→ **Given problem**:
Check each line of the material below, and copy it if it holds the string "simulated".

*** Exercise material ***

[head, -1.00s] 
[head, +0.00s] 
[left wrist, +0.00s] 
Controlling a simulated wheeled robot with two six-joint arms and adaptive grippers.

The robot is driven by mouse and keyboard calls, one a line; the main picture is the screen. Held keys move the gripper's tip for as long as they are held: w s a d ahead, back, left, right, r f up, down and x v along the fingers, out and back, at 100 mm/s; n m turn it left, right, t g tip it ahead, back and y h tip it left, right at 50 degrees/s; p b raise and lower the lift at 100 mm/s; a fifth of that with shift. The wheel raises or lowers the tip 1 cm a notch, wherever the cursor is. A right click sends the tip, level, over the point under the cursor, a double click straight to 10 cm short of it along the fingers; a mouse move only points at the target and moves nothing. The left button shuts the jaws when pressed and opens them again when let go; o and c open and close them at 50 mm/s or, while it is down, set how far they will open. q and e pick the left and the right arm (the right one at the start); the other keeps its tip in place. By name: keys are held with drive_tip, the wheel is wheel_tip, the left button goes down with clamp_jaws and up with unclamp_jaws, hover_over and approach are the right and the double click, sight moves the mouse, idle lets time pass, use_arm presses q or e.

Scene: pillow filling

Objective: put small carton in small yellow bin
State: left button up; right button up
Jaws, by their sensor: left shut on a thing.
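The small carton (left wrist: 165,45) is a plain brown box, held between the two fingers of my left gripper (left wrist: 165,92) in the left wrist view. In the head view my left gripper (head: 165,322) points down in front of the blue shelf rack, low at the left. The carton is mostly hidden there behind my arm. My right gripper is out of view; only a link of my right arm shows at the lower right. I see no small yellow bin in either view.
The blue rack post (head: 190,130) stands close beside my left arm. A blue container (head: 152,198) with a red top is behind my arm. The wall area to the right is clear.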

***
*** Exercise material ***

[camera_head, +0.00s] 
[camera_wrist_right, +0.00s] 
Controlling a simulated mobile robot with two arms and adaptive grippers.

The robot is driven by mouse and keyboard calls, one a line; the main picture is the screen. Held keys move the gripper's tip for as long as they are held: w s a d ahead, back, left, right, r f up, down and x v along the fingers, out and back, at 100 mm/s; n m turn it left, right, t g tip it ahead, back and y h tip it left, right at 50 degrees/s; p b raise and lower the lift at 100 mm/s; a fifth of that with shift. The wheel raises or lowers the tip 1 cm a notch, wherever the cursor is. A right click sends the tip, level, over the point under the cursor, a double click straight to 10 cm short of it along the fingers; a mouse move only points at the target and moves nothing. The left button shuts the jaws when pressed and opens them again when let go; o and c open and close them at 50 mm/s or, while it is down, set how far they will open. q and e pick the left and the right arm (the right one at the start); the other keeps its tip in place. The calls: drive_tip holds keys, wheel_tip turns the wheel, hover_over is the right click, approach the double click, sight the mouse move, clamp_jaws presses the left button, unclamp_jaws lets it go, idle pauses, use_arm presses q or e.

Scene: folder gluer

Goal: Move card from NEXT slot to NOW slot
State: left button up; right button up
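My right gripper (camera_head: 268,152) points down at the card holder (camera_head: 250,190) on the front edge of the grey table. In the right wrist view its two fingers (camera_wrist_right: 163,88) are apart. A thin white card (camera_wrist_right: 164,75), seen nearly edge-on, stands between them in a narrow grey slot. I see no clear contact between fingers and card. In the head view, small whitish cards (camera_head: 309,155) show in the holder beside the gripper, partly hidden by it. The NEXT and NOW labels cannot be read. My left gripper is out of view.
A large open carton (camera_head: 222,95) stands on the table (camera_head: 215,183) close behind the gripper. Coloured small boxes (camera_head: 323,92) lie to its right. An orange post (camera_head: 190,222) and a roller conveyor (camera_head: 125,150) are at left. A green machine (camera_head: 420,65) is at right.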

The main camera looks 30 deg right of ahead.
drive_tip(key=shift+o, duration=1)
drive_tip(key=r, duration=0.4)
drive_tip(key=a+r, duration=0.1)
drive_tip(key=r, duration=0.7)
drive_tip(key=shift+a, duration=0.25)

***
*** Exercise material ***

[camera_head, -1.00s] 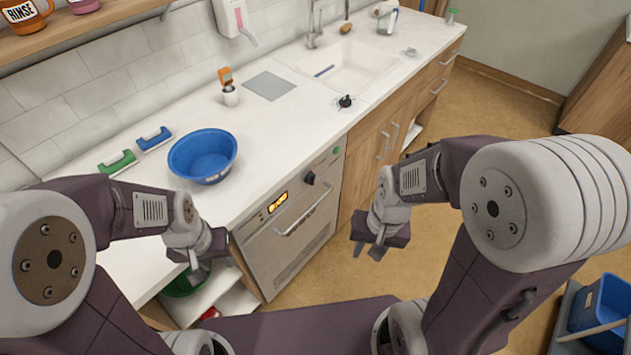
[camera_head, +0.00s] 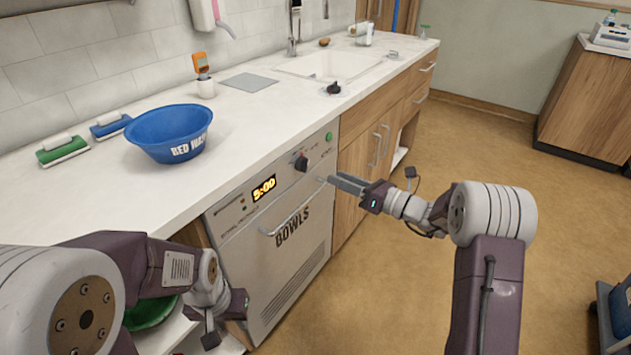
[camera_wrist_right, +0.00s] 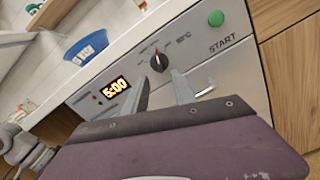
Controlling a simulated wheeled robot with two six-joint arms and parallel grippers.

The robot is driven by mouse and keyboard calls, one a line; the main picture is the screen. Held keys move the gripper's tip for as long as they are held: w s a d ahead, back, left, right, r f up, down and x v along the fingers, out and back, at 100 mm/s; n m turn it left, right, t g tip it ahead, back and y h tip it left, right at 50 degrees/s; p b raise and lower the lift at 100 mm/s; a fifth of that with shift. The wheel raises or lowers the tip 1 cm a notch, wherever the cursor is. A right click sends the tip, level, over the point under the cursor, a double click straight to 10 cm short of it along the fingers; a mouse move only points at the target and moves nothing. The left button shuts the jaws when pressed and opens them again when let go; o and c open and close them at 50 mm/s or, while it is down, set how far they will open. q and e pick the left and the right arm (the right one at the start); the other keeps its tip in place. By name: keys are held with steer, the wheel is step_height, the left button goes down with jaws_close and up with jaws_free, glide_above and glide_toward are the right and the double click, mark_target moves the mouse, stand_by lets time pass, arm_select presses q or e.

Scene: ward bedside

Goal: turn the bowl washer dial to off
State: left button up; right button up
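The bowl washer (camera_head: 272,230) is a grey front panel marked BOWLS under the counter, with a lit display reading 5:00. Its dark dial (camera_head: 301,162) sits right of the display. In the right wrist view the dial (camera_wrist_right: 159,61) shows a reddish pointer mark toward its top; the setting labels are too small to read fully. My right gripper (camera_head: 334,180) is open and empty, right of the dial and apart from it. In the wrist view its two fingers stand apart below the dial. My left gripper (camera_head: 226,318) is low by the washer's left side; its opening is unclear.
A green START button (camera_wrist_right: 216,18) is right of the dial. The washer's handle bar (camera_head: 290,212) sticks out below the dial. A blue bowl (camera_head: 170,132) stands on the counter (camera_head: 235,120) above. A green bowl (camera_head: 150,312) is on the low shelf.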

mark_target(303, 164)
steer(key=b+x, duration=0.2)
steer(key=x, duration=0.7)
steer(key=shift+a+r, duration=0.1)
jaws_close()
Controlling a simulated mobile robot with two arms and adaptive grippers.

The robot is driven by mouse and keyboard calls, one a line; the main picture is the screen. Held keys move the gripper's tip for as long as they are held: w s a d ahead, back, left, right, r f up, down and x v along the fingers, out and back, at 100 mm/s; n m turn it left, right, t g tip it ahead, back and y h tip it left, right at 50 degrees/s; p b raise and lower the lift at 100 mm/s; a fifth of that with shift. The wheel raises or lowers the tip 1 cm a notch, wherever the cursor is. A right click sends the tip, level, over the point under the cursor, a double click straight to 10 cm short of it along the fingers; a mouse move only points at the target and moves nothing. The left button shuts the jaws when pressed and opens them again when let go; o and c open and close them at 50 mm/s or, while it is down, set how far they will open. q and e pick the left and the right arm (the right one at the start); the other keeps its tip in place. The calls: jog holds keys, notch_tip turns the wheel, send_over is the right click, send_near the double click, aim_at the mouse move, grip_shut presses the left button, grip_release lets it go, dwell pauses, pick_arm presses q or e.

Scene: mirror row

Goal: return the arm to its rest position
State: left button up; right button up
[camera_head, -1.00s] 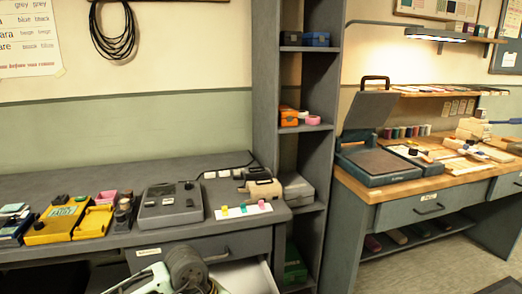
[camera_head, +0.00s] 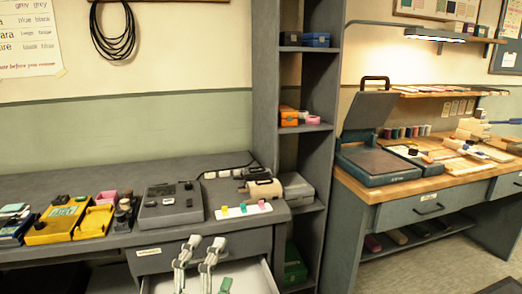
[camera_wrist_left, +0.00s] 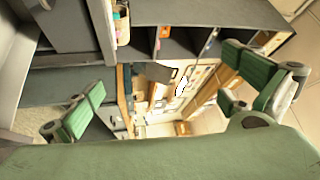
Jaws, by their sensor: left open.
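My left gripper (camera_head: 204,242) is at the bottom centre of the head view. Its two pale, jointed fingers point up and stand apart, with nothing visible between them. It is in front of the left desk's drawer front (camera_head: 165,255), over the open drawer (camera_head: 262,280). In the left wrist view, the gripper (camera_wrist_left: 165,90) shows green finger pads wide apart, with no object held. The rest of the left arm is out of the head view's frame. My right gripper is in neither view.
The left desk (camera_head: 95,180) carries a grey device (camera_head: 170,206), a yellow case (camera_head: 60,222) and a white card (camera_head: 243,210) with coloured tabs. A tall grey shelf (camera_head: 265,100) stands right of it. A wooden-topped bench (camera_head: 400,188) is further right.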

***

→ **Result for this task**:
Controlling a simulated wheeled robot with two six-joint arms and adaptive grippers.
Controlling a simulated mobile robot with two arms and adaptive grippers.
Controlling a simulated wheeled robot with two six-joint arms and parallel grippers.
Controlling a simulated mobile robot with two arms and adaptive grippers.

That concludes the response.